* EXERCISE REQUIREMENTS: Transcribe each line of the material as it is, and drop any picture.

* DATASET SECTION:
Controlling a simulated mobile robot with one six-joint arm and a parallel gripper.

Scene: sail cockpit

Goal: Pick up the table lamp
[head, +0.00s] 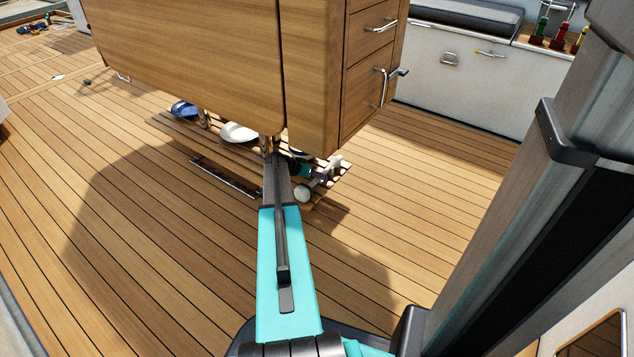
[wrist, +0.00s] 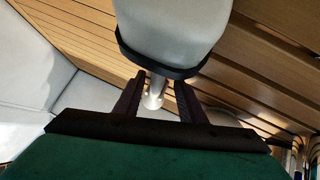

* WORKED ANSWER:
Controlling a simulated mobile robot with one six-joint arm and a parallel gripper.

Scene: sail cockpit

Goal: Pick up the table lamp
[head, +0.00s] 
[wrist, +0.00s] 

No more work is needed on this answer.